• Your instructions
Search the material for the string "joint" and copy each line where it occurs.

• Exercise data

BEGIN

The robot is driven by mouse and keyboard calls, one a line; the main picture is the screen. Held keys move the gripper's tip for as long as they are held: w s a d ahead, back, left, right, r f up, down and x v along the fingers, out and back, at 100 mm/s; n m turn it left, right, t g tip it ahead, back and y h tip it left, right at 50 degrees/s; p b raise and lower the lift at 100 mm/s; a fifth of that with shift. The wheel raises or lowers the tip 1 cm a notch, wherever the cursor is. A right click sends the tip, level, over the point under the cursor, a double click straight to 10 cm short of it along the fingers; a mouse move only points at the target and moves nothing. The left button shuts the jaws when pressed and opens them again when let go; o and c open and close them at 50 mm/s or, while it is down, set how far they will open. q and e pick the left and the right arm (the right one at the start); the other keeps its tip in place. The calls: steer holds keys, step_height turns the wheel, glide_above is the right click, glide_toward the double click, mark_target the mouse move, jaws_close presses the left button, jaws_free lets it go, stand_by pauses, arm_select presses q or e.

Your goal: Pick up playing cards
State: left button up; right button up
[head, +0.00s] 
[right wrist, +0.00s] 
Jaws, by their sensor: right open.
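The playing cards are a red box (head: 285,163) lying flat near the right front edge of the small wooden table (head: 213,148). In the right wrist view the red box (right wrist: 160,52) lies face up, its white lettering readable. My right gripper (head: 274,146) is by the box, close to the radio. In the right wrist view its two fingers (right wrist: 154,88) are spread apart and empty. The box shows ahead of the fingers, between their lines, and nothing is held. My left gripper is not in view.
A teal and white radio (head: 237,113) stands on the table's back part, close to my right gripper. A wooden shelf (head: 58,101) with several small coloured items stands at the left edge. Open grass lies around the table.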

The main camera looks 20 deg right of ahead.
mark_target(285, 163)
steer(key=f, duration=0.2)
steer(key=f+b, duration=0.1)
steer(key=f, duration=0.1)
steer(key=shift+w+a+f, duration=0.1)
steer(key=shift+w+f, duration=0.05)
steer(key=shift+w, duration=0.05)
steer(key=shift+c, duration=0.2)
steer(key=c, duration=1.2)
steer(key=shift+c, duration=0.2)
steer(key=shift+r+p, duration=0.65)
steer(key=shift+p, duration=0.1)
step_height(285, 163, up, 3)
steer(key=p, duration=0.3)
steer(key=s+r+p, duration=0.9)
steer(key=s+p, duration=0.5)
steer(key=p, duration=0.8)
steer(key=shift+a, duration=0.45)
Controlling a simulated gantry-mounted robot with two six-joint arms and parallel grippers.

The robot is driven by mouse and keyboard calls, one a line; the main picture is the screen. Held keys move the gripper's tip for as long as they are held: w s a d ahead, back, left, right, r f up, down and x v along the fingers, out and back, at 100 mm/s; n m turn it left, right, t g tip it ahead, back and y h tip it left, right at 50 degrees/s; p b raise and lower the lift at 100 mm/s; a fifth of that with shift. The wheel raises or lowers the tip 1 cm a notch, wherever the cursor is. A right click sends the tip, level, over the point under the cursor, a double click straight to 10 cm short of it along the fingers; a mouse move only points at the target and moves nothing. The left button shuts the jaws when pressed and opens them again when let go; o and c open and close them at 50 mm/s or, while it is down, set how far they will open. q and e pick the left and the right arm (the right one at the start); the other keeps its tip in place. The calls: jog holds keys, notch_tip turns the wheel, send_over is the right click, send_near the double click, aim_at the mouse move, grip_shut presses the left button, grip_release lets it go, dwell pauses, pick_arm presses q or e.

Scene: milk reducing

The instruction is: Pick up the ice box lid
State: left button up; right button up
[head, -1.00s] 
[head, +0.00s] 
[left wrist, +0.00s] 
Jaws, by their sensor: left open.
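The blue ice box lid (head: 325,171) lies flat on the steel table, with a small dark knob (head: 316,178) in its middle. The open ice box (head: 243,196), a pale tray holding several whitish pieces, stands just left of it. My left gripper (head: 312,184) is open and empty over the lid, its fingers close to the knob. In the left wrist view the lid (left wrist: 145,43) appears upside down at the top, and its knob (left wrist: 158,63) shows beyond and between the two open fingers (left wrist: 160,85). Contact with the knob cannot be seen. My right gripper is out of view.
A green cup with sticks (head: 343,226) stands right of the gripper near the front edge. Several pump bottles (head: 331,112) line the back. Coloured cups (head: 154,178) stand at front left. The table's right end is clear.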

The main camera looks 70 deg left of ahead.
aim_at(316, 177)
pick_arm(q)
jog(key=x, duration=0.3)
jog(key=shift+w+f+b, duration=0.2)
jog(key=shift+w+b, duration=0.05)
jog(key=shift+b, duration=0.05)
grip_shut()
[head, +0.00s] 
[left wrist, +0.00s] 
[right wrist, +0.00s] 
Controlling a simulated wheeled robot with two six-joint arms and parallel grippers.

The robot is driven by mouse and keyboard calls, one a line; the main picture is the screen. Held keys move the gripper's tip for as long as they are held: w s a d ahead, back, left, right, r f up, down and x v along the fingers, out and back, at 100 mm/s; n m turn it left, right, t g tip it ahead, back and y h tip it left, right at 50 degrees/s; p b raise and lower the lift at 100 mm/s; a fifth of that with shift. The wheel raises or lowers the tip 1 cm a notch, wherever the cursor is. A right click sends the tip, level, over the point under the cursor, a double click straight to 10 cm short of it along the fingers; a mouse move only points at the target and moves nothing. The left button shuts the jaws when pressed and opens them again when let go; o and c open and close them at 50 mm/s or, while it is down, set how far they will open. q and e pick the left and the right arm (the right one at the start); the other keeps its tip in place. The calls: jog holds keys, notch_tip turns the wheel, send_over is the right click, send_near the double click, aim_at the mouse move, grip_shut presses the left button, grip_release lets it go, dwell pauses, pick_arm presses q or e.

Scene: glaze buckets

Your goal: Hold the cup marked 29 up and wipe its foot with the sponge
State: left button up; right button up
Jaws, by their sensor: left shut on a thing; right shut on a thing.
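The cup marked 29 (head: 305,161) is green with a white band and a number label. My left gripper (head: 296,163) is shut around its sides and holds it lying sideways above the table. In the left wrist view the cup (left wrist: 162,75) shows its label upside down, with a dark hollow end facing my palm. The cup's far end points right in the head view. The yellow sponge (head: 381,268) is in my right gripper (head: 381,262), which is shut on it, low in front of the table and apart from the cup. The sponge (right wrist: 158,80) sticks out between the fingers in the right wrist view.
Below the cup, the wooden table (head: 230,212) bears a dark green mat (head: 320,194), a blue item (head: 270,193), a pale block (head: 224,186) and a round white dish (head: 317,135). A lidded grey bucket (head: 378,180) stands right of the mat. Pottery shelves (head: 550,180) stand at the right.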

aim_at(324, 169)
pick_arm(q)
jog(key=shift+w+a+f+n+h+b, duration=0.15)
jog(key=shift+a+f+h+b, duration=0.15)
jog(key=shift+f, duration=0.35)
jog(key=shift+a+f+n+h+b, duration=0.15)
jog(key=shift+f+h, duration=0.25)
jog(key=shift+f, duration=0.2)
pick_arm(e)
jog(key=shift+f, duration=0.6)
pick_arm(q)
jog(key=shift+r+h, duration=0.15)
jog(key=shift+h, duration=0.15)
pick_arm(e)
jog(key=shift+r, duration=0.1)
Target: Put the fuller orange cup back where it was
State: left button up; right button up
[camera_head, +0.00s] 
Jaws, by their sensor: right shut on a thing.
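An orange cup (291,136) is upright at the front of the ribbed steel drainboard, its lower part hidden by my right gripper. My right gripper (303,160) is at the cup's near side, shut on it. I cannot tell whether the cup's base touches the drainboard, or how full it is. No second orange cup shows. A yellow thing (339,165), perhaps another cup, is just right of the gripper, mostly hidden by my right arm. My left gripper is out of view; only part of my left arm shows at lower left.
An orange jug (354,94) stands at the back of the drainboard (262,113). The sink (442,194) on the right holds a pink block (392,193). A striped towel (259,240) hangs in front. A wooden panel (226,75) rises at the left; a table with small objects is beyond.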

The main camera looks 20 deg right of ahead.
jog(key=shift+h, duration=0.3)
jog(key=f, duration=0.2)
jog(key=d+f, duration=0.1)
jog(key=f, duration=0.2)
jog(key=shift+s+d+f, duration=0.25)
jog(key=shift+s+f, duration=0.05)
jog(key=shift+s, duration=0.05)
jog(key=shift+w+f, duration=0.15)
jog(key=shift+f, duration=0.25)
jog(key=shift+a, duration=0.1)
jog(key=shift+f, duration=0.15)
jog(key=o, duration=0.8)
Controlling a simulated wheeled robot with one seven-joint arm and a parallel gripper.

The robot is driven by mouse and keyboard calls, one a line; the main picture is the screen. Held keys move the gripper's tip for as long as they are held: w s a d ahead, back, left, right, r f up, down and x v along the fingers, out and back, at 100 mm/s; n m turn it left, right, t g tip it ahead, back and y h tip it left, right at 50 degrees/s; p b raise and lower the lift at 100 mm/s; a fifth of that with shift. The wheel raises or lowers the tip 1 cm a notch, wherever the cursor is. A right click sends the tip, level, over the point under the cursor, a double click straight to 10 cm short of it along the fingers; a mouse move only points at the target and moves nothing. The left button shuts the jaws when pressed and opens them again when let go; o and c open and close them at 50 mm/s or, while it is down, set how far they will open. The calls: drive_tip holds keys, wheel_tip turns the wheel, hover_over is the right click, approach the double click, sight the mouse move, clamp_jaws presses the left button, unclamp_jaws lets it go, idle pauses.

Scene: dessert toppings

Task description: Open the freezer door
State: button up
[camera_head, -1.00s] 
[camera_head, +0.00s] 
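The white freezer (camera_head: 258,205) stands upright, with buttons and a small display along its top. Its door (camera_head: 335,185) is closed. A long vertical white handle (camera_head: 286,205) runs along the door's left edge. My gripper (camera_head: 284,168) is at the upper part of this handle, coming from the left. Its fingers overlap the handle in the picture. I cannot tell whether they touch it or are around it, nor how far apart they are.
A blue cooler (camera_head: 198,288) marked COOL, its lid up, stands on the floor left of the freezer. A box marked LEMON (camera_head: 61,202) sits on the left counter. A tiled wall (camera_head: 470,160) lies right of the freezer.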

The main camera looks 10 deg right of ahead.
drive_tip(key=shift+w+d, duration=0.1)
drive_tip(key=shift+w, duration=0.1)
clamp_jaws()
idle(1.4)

END

• Answer to this problem
Controlling a simulated gantry-mounted robot with two six-joint arms and parallel grippers.
Controlling a simulated wheeled robot with two six-joint arms and parallel grippers.
Controlling a simulated wheeled robot with one seven-joint arm and a parallel gripper.

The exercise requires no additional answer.